Copy each line exactly. Drop every picture.
---------- Data block
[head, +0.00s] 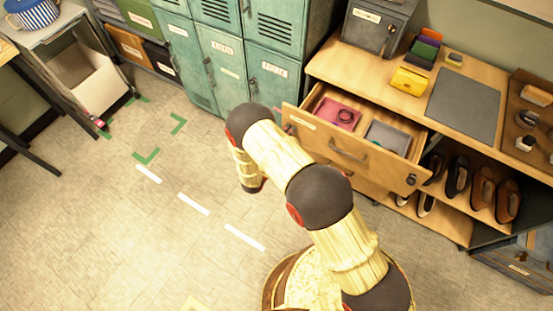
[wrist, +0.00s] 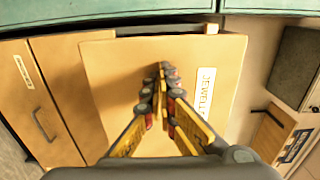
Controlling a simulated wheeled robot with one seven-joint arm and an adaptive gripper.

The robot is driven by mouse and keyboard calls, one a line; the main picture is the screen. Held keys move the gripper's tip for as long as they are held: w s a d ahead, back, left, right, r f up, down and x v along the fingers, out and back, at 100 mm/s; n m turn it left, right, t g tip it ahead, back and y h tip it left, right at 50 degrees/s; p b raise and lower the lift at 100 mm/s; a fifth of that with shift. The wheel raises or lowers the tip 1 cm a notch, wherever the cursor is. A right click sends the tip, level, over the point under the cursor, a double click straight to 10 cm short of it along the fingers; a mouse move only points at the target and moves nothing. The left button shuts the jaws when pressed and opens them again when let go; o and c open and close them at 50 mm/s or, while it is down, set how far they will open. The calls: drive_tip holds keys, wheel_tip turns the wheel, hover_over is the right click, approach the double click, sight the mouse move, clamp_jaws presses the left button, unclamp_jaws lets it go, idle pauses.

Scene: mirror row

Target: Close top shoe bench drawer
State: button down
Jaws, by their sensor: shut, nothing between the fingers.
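The top shoe bench drawer (head: 345,152) is pulled out from the wooden bench. It holds a pink tray (head: 336,113) and a grey tray (head: 386,138). In the wrist view, its wooden front (wrist: 115,80) fills the middle, with a partly hidden label starting "JEWELL". My gripper (wrist: 165,70) is shut and empty, with its fingertips in front of that panel near the label. I cannot tell whether they touch it. In the head view my arm reaches the left end of the drawer front and mostly hides the gripper.
A closed lower drawer (wrist: 50,100) with a handle lies beneath. The bench top holds a grey mat (head: 464,103), a yellow box (head: 409,81) and a metal box (head: 375,27). Shoes (head: 482,186) stand on shelves at right. Teal lockers (head: 222,62) adjoin the bench's left. Floor in front is clear.

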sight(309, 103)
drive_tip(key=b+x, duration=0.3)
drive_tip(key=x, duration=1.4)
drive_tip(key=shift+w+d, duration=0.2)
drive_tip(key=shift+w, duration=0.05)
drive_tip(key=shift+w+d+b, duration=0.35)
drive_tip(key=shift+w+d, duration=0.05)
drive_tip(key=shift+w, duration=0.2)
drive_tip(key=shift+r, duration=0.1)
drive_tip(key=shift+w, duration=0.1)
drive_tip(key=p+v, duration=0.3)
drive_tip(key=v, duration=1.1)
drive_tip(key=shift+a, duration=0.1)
--------------------
Task solution:
[head, +0.00s] 
[wrist, +0.00s] 
Controlling a simulated wheeled robot with one seven-joint arm and an adaptive gripper.

The robot is driven by mouse and keyboard calls, one a line; the main picture is the screen. Held keys move the gripper's tip for as long as they are held: w s a d ahead, back, left, right, r f up, down and x v along the fingers, out and back, at 100 mm/s; n m turn it left, right, t g tip it ahead, back and y h tip it left, right at 50 degrees/s; p b raise and lower the lift at 100 mm/s; a fifth of that with shift. The wheel raises or lowers the tip 1 cm a notch, wherever the cursor is. A right click sends the tip, level, over the point under the cursor, a double click straight to 10 cm short of it along the fingers; a mouse move only points at the target and moves nothing. The left button shuts the jaws when pressed and opens them again when let go; o and c open and close them at 50 mm/s or, while it is down, set how far they will open. The calls: drive_tip holds keys, wheel_tip turns the wheel, hover_over is the right click, approach the double click, sight the mouse move, clamp_jaws presses the left button, unclamp_jaws lets it go, idle pauses.

Scene: mirror row

Target: Close top shoe bench drawer
State: button down
Jaws, by their sensor: shut, nothing between the fingers.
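The top shoe bench drawer (head: 345,152) is pulled out from the wooden bench. It holds a pink tray (head: 336,113) and a grey tray (head: 386,138). In the wrist view, its wooden front (wrist: 115,80) fills the middle, with a partly hidden label starting "JEWELL". My gripper (wrist: 165,70) is shut and empty, with its fingertips in front of that panel near the label. I cannot tell whether they touch it. In the head view my arm reaches the left end of the drawer front and mostly hides the gripper.
A closed lower drawer (wrist: 50,100) with a handle lies beneath. The bench top holds a grey mat (head: 464,103), a yellow box (head: 409,81) and a metal box (head: 375,27). Shoes (head: 482,186) stand on shelves at right. Teal lockers (head: 222,62) adjoin the bench's left. Floor in front is clear.

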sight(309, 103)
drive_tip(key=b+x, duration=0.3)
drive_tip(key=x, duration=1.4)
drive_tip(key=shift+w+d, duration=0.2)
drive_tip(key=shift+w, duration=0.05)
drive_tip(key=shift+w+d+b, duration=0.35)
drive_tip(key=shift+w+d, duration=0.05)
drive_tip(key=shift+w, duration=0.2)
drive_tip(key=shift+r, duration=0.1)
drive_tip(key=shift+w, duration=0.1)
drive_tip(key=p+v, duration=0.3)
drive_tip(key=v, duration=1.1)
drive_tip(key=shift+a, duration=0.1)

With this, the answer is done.